Amazon is already utilizing the Flamingo algorithm to calculate the environmental impacts of a wide variety of products sold on its site. In one pilot, the algorithm reduced the time scientists spent mapping 15,000 Amazon products from a month down to several hours. Flamingo is also available for other companies to use in order to help accelerate their sustainability goals.

Identifying defective produce

A growing number of Amazon Fresh grocery teams are using machine learning (ML)-based solutions to automate store shelf monitoring for fruits and vegetables. The technology analyzes crate images to detect visual imperfections on produce, such as cracks, cuts and pressure damage. 

To ensure defective produce is recycled whenever possible, Amazon Fresh resells the usable portion to local contractors who further resell the produce at reduced prices for use cases like feeding to livestock, in an effort to ensure less food goes to waste.

Identifying damaged goods

Amazon is also using AI technology across a growing number of fulfillment centers to detect damaged goods, with the goal of decreasing the number of damaged items that get sent to and returned by customers. 

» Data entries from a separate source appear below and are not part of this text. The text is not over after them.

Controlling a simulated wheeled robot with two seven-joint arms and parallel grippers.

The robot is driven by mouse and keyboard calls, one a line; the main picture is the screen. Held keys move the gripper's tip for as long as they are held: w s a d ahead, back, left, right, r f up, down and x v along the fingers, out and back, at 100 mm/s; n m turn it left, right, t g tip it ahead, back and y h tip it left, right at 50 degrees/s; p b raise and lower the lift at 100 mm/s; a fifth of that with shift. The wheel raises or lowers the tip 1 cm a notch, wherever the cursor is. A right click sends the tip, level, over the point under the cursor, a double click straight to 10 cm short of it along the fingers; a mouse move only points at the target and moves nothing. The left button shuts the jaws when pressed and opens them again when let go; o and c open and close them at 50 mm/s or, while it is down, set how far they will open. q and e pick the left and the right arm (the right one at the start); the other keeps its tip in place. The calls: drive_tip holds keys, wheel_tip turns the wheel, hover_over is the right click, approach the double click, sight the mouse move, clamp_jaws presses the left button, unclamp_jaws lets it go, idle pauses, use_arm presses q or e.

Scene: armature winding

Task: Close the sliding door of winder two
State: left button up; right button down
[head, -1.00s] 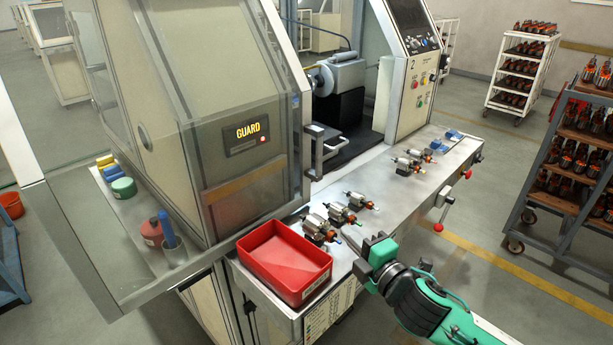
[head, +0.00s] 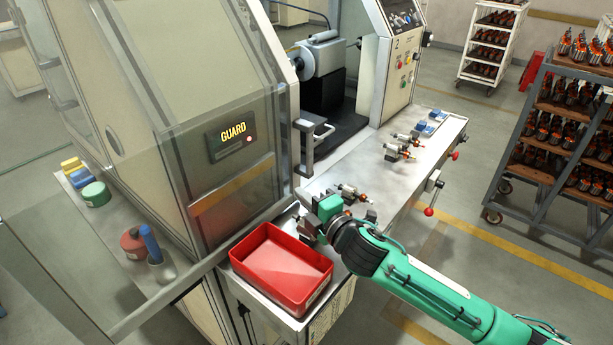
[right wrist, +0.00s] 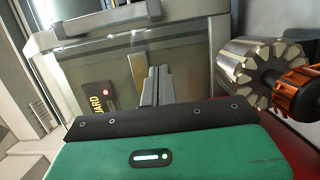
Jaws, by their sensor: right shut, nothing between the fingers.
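Winder two has a see-through sliding door (head: 235,130) that stands at the left, with the work opening to its right uncovered. Its upright grey handle (head: 308,148) is on the door's right edge; a grey bar that looks like this handle (right wrist: 108,22) crosses the top of the right wrist view. My right gripper (head: 308,229) is above the bench, below the handle and apart from it. Its fingers (right wrist: 152,86) are together and empty. It partly hides armatures on the bench. My left gripper is not in view.
A red tray (head: 281,268) lies on the bench close to my right gripper. Several armatures (head: 402,146) lie on the bench, and one armature (right wrist: 262,72) is close beside the gripper in the wrist view. A loaded rack (head: 560,130) stands at right.

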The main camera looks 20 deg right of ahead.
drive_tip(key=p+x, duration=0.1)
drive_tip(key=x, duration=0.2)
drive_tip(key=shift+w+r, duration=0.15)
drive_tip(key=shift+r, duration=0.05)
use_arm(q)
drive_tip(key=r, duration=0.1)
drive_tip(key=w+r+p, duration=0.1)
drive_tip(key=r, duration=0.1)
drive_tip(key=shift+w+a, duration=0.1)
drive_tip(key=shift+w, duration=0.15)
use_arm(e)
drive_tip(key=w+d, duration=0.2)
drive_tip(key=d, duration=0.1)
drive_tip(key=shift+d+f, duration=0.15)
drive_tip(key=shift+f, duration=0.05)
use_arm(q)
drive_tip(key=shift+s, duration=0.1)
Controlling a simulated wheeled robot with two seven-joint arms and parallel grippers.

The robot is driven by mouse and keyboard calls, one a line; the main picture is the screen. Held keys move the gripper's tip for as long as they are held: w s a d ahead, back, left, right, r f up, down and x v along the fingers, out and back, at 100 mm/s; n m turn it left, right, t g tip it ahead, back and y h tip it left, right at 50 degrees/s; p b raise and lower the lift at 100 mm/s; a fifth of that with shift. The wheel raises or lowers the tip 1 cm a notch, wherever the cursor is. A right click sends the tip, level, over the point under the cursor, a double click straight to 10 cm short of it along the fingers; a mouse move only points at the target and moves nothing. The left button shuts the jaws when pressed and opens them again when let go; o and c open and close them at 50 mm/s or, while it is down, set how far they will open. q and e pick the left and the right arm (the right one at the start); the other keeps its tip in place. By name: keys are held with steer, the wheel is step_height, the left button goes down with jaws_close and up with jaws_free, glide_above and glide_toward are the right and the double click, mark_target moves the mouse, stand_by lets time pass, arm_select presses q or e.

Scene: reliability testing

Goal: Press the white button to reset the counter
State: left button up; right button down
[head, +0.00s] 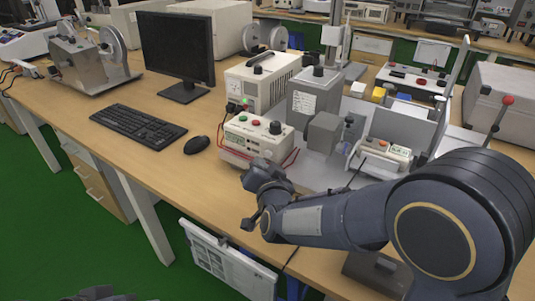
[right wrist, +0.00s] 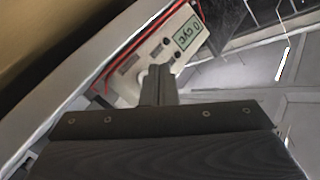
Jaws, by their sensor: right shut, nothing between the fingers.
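The counter box (head: 258,139) is a white instrument near the table's front edge, with green, red and black controls on top. In the right wrist view its front panel (right wrist: 136,66) shows a lit display reading "0 CYC" (right wrist: 187,33) and small dark controls. My right gripper (head: 263,170) is shut and empty, just in front of the box's lower front. Its fingers (right wrist: 158,84) point at the panel in the right wrist view; I cannot tell if they touch.
A mouse (head: 197,145), keyboard (head: 138,125) and monitor (head: 176,50) stand left of the box. A grey test rig (head: 323,132) stands right of it. Red wires (head: 291,158) run along the box. A clipboard (head: 228,262) hangs below the table's front edge.

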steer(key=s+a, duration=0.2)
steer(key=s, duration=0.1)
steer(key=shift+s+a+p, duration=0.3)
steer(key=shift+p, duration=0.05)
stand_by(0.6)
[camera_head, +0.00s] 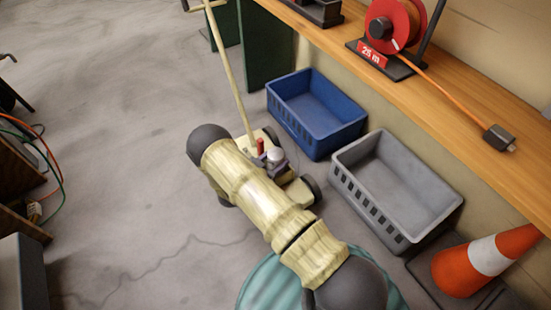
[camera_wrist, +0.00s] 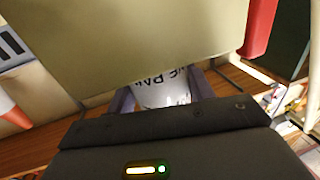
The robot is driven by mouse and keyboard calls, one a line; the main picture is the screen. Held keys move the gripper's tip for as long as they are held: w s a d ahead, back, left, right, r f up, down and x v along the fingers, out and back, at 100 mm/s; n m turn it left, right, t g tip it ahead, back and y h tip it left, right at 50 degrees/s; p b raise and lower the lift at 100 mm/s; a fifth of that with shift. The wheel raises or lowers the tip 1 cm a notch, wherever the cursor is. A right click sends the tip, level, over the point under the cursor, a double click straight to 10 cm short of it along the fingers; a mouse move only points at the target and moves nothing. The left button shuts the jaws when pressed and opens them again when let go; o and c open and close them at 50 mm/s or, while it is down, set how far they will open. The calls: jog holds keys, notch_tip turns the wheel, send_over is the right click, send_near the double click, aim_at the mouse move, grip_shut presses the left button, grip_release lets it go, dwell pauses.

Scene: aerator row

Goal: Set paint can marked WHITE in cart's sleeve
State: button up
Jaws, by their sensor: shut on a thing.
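In the wrist view a white can (camera_wrist: 166,93) with dark lettering, partly readable as "PAI", sits between the two fingers of my gripper (camera_wrist: 163,97). My gripper is shut on it. A large beige panel hides the can's upper part in that picture, and the word WHITE cannot be read. In the head view the cream cart (camera_head: 298,191) with dark wheels and a long handle (camera_head: 231,70) stands on the floor, partly behind my arm. A small pale and grey form and a red piece (camera_head: 260,146) show over the cart. The sleeve cannot be made out.
A blue crate (camera_head: 316,135) and a grey crate (camera_head: 344,180) stand right of the cart, with an orange cone (camera_head: 470,269) nearer. A wooden shelf (camera_head: 455,123) above carries a red cable reel (camera_head: 388,25). Open floor (camera_head: 110,130) lies left of the cart.

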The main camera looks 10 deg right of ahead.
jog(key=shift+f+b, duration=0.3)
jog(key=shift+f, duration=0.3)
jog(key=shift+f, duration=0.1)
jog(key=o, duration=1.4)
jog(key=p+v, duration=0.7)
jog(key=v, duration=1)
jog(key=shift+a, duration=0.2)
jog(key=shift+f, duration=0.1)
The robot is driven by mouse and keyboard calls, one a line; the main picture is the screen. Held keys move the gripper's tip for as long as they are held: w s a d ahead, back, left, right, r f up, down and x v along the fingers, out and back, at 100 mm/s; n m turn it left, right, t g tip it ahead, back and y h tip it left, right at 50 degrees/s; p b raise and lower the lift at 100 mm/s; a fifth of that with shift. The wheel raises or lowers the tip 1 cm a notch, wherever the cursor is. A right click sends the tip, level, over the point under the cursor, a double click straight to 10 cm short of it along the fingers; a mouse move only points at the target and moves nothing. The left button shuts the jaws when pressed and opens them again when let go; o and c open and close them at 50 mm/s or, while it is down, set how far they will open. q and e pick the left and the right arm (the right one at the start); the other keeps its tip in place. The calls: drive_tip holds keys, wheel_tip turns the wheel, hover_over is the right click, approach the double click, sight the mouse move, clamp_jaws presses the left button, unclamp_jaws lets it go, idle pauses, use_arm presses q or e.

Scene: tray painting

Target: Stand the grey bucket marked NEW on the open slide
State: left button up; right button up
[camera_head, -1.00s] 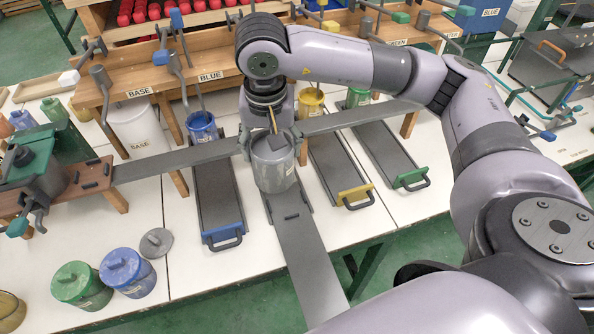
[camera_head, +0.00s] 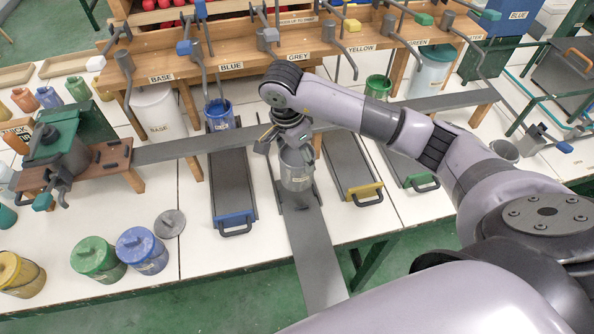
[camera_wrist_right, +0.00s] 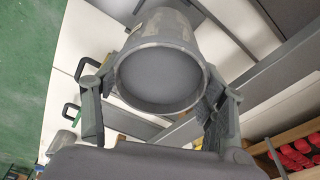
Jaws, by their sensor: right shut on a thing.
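My right gripper (camera_head: 290,142) is shut on the grey bucket (camera_head: 297,170) and holds it upright by its upper part. The bucket's small label is too small to read. The open slide (camera_head: 315,250) is a long grey board pulled out past the table's front edge. The bucket is over the slide's inner part; I cannot tell whether its base touches. In the right wrist view, the bucket's round rim (camera_wrist_right: 160,75) sits between the two fingers (camera_wrist_right: 160,100), and its inside looks plain grey. My left gripper is not in view.
Shut slides with blue (camera_head: 236,222), yellow (camera_head: 366,192) and green (camera_head: 424,182) handles lie on both sides. A wooden rack with taps (camera_head: 230,68) stands behind. Lidded green (camera_head: 97,260) and blue (camera_head: 141,252) buckets and a loose grey lid (camera_head: 170,224) stand front left.

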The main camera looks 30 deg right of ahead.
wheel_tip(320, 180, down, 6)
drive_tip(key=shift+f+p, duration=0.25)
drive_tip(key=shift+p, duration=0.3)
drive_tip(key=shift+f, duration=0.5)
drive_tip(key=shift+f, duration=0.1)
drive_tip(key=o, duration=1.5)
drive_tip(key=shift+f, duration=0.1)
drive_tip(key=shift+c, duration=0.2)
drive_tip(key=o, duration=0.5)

The AI is three times more effective at identifying damaged goods than human beings, according to the e-tailer, and has been trained by analyzing millions of photos of undamaged and damaged items. 

If a product can’t be shipped directly to a customer due to imperfections, the item is flagged to an Amazon associate who assesses the product and reroutes it to be resold at a reduced price, donated, or otherwise reused.